Tax and jurisdiction. UAE incorporation provides a 9% corporate tax rate, which is significantly lower than most major jurisdictions (e.g., 25% UK, 21% US). The specific freezone or jurisdiction (e.g., DIFC, ADGM, or accelerator freezone) will determine the applicable legal framework and may influence certain structural details of the cap table.
Items subject to legal counsel confirmation. The following items are flagged for confirmation by legal counsel prior to finalisation:
- Anti-dilution mechanism and exact formulation
- Board composition and governance rights
- Acceleration provisions on change of control
- Drag-along and tag-along thresholds
- Specific vesting mechanics under UAE corporate law
Legal & Corporate Document Status
The company is in the process of incorporating as a UAE entity. Key legal documents will be in place before investment close. The IP assignment from Pina Vida to Brunelly is a condition precedent to the investment.

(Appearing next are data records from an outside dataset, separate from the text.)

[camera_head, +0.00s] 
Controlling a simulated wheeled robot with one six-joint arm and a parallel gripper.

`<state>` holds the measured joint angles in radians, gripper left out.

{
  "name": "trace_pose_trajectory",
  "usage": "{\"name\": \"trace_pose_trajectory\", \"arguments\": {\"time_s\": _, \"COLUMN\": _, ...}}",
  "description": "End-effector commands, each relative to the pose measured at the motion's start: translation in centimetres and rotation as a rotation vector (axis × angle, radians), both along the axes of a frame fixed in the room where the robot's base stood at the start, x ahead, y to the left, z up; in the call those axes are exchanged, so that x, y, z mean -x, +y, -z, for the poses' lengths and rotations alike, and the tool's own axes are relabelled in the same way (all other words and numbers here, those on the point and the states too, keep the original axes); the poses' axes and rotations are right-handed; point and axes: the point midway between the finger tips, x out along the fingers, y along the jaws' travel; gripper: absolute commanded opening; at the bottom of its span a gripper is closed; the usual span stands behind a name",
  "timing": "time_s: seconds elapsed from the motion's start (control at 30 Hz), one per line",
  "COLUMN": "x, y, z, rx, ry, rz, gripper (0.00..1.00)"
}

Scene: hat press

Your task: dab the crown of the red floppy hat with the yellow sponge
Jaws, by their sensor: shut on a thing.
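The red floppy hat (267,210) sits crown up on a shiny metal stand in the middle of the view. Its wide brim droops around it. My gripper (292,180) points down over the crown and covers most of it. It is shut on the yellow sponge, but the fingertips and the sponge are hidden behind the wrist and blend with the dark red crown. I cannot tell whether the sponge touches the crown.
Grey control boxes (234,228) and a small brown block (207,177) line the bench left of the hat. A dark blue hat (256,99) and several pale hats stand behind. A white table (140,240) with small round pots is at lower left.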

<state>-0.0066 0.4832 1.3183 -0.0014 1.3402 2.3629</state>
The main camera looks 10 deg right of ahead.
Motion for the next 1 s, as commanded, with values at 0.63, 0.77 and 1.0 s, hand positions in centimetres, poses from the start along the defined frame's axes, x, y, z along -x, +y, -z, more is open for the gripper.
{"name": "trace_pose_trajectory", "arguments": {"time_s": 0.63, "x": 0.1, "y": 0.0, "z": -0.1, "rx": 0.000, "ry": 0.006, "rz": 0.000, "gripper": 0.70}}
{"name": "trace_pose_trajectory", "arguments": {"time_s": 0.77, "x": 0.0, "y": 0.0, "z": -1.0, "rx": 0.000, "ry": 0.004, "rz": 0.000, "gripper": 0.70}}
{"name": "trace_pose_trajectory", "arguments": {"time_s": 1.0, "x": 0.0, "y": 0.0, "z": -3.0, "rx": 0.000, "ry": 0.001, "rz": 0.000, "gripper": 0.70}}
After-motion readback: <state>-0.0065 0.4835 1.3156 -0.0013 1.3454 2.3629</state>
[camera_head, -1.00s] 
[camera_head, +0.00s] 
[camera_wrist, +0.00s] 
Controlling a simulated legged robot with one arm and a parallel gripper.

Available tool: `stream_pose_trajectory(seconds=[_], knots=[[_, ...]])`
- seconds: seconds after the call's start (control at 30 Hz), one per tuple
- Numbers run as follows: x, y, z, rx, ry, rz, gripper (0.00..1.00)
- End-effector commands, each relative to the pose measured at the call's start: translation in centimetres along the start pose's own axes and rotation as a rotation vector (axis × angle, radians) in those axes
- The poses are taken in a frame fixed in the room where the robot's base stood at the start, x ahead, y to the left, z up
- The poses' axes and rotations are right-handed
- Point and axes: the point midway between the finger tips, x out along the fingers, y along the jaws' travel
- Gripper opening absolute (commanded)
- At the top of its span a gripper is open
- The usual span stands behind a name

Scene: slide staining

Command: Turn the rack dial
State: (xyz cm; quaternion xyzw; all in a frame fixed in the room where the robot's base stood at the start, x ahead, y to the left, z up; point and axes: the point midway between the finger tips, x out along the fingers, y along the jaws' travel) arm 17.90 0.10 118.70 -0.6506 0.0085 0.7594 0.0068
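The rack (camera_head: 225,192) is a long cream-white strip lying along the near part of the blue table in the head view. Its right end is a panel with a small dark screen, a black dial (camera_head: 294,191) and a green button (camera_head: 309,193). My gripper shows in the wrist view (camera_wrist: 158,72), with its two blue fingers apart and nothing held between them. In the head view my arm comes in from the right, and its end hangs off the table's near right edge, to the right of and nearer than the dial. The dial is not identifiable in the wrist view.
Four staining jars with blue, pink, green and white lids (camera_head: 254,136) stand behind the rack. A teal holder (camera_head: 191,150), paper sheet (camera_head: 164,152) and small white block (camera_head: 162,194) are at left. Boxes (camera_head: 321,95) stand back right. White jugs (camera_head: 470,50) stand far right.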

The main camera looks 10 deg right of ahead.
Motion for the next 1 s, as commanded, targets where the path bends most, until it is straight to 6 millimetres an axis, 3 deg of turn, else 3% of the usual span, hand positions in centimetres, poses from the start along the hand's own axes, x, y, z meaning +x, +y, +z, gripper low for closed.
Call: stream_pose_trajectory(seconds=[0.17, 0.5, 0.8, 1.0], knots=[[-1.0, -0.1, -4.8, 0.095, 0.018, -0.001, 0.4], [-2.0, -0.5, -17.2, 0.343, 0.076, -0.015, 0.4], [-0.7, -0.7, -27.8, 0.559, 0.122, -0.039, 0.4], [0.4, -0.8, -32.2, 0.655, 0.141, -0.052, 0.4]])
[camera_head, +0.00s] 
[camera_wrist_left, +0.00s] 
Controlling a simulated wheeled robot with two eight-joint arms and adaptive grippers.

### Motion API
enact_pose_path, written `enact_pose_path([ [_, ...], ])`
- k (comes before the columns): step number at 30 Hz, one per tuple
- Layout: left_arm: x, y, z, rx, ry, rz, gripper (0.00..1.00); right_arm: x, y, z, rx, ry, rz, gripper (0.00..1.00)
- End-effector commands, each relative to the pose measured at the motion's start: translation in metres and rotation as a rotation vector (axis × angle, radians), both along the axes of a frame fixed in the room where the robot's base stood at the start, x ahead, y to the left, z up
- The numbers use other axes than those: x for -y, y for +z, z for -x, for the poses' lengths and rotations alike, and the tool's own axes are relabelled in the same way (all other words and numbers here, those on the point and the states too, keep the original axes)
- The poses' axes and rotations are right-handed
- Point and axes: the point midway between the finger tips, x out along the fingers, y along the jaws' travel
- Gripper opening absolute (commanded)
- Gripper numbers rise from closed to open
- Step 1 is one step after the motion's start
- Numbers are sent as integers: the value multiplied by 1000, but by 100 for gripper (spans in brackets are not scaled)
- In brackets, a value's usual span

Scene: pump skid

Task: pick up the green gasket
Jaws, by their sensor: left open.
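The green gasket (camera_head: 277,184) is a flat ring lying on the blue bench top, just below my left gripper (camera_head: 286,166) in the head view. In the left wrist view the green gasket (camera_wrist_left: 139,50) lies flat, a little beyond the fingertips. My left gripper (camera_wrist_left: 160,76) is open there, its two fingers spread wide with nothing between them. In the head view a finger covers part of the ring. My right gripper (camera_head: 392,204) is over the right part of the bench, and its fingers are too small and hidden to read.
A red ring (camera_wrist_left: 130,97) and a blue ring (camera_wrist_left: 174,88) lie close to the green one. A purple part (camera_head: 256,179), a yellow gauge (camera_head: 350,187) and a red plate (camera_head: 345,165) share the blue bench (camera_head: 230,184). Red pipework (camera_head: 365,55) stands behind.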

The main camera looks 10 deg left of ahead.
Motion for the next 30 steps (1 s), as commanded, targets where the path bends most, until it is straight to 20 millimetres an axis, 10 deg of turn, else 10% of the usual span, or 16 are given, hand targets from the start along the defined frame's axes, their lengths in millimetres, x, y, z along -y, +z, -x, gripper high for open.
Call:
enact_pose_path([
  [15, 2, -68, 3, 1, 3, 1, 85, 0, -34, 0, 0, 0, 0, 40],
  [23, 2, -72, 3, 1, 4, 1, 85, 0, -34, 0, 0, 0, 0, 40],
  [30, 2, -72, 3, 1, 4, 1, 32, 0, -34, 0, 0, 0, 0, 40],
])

| Document | Status | Notes |
|---|---|---|
| Certificate of Incorporation (UAE) | In progress | Incorporating imminently; may be via accelerator freezone |
| Articles of Association | Pending incorporation | Will be drafted as part of UAE incorporation |
| Shareholder Agreement | To be drafted | Will be prepared before investment close |
| Founder Agreement | To be drafted | Will cover vesting, IP assignment, roles |
| IP Assignment (Pina Vida → Brunelly) | In progress | Temporary rights transfer contract being executed; full ownership transfer as part of Pina Vida wind-down |
| Employment Contracts | Existing (Pina Vida) | Will be transferred/re-issued under Brunelly entity |
| Data Processing Agreement (DPA) | To be drafted | Template for enterprise clients |
| Terms of Service | Existing | Live on platform |
| Privacy Policy | Existing | Live on platform |
| Previous Investment Agreements | N/A | No prior investment - clean cap table |
| Outstanding Debt or Obligations | None | Clean balance sheet confirmed |
This document is provided for informational purposes as part of Brunelly's investor data room. It does not constitute a legal agreement or binding offer of securities. All figures and terms are subject to final legal documentation.